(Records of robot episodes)
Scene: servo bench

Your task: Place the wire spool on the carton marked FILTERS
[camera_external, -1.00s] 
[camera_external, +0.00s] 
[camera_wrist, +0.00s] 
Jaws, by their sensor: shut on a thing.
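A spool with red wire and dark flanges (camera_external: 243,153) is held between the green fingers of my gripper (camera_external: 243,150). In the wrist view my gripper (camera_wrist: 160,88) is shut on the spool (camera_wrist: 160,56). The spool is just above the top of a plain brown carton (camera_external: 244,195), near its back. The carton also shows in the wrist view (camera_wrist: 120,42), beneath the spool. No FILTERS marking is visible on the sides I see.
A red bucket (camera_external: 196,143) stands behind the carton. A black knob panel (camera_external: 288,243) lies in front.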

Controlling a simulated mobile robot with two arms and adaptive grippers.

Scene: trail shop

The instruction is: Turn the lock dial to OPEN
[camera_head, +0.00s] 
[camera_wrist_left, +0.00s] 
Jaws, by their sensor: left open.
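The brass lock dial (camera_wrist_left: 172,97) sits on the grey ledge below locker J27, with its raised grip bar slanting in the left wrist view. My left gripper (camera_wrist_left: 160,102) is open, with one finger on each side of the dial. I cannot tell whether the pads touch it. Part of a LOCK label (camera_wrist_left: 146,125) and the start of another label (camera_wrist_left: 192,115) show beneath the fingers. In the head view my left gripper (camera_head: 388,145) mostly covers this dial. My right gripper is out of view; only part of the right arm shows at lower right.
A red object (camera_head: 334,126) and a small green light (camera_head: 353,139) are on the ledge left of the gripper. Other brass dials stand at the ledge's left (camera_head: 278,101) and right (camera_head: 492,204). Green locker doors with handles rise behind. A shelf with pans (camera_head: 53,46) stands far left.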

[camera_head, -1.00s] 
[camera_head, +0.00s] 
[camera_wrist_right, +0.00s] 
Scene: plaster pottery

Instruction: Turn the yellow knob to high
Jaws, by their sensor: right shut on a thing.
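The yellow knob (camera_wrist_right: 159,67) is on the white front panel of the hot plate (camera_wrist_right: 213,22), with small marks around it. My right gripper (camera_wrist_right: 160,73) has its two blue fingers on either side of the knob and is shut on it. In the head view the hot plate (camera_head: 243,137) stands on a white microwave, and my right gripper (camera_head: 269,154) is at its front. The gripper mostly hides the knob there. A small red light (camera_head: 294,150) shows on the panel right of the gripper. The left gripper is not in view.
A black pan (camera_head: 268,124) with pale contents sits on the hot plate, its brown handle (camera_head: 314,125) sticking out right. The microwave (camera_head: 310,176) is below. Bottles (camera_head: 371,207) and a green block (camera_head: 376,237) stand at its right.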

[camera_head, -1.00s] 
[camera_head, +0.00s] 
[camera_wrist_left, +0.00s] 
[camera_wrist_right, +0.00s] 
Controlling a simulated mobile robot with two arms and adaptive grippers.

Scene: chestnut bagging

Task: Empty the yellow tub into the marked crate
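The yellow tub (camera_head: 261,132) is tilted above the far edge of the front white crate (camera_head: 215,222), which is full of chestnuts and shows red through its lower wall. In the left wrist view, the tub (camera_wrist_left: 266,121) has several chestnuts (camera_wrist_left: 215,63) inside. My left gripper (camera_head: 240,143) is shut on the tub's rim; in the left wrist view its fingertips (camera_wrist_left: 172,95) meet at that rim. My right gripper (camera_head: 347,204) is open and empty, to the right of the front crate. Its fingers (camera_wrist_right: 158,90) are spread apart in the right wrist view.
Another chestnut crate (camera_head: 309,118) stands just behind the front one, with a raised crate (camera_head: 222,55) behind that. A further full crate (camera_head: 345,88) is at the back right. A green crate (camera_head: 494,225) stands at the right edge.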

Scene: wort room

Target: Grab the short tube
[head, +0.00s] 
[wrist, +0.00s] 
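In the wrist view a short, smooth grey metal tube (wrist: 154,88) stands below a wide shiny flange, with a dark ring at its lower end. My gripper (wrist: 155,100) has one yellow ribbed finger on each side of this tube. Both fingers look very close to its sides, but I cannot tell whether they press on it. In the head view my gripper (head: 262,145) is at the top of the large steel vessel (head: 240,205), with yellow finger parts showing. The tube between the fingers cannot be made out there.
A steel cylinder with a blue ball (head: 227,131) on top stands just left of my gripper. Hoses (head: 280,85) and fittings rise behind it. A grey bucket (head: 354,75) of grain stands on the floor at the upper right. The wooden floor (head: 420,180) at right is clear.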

=== Stated goal ===
From the first line of the data above to the line holding "[camera_wrist, +0.00s]", reproduce each line exactly; emit no other lines.

=== Answer ===
Scene: servo bench

Your task: Place the wire spool on the carton marked FILTERS
[camera_external, -1.00s] 
[camera_external, +0.00s] 
[camera_wrist, +0.00s] 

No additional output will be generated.